About the 8 Byzantine Modes

 

  • Modes:

 

    1. Influenced by ancient Greek Music.
    2. Three ‘families’:
      1. Diatonic: Modes in which your singing something close to only white keys on the piano.
      2. Chromatic: A lot of black keys.
      3. Enharmonic:
    3. Within the three families there are eight “Modes” which the Church adopted from the fifteen modes of the ancient Greeks.
      1. “A mode is the manner in which a melody progresses.” (Cavarnos, Byzantine Chant, 34) It is the way one goes about singing from start to finish.

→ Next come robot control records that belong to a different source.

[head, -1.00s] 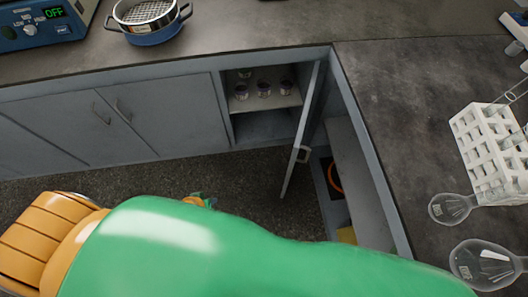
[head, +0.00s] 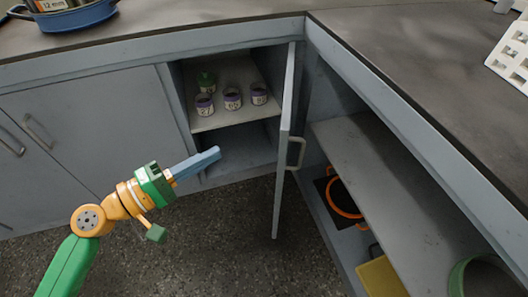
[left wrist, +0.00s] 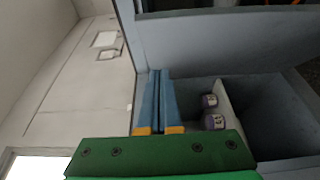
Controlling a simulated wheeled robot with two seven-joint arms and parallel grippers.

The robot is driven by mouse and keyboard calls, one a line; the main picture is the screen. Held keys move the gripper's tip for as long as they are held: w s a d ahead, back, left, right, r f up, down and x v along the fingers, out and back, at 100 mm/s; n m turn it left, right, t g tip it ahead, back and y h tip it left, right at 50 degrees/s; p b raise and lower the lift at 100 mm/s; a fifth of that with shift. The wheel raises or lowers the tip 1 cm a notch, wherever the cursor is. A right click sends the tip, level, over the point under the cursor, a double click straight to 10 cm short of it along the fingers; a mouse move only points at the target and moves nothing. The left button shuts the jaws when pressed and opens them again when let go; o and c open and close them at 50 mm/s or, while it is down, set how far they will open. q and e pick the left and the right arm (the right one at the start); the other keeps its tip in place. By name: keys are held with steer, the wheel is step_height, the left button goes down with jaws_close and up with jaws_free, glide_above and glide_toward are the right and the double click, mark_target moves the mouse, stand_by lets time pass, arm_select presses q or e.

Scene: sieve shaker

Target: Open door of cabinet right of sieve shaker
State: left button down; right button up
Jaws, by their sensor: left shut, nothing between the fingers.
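The cabinet door (head: 286,150) stands swung wide open in the head view, seen nearly edge-on, with its handle (head: 296,153) on the right side. The open cabinet shows a shelf (head: 235,113) with several small labelled jars (head: 232,99). My left gripper (head: 217,152) is shut and empty, its blue fingers pointing at the cabinet opening, left of the door and apart from it. In the left wrist view the shut fingers (left wrist: 159,74) are beside two jars (left wrist: 214,121). My right gripper is not in view.
Closed cabinet doors (head: 95,115) are at the left. At the right, an open cabinet has a shelf (head: 375,170), an orange ring-shaped item (head: 334,203) and a yellow item (head: 381,277). A white rack (head: 512,50) is on the right counter.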

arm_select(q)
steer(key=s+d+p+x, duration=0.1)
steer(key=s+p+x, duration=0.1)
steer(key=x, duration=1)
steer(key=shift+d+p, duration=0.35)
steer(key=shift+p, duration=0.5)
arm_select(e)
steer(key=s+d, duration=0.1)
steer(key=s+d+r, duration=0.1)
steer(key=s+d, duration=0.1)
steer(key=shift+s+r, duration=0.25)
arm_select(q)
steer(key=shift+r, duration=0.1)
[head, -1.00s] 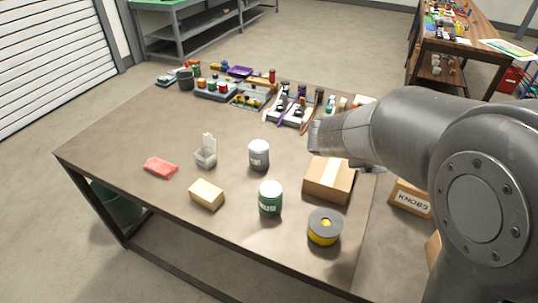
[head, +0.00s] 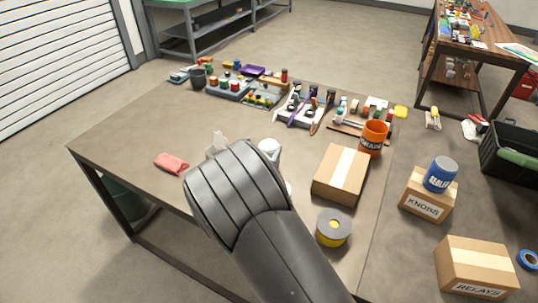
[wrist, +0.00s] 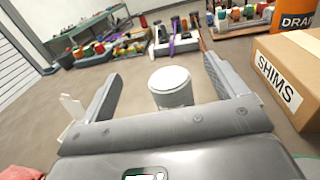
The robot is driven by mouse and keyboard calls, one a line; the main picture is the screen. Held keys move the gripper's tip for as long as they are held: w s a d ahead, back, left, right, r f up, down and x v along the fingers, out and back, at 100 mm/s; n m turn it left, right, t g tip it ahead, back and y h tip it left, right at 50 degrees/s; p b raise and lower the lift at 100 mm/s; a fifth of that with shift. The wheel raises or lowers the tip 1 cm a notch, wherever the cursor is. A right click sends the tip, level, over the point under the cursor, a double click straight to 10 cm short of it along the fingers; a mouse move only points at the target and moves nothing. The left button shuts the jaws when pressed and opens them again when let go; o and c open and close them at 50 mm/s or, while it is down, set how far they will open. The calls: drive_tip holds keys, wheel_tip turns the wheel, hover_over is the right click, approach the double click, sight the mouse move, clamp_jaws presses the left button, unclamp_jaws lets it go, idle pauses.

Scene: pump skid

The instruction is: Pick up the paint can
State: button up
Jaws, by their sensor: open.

One could compare this to how we go about signing a melody in major or minor key in western music, yet in Byzantine music there are eight different manners in which a melody might progress.
    4. 8 Modes are distinguished into two groups of four.
      1. The Chief Modes: 1st, 2nd, 3rd, 4th.
      2. The Plagal (Variations) Modes: Plagal of the 1st, and 2nd; Varys, or, Grave Mode;  and Plagal of the 4th.
    5. More modes belong to the diatonic family than chromatic or enharmonic:
      1. To the Diatonic:
        1. The 1st, and Plagal of the 1st; 4th and plagal of the 4th.
      2. Chromatic:
        1. 2nd, and Plagal of the 2nd.
      3. Enharmonic:
        1. Third mode, and Varys.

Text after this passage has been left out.